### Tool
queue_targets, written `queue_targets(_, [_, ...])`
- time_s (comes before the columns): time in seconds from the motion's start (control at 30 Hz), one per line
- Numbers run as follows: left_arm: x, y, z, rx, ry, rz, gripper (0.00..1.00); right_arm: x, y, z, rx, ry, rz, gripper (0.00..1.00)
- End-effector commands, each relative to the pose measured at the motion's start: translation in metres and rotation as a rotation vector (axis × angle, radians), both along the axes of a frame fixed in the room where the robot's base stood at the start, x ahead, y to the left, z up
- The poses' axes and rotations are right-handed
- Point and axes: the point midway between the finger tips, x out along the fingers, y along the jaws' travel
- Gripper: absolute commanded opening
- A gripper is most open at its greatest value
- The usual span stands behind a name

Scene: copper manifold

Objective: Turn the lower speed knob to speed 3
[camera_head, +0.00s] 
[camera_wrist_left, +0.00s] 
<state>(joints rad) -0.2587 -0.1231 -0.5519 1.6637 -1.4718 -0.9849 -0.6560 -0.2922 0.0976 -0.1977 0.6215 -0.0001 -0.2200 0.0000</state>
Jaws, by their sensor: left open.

------------------------

Your task is to gather every line with the word "motion" and copy it.

- time_s (comes before the columns): time in seconds from the motion's start (control at 30 Hz), one per line
- End-effector commands, each relative to the pose measured at the motion's start: translation in metres and rotation as a rotation vector (axis × angle, radians), both along the axes of a frame fixed in the room where the robot's base stood at the start, x ahead, y to the left, z up

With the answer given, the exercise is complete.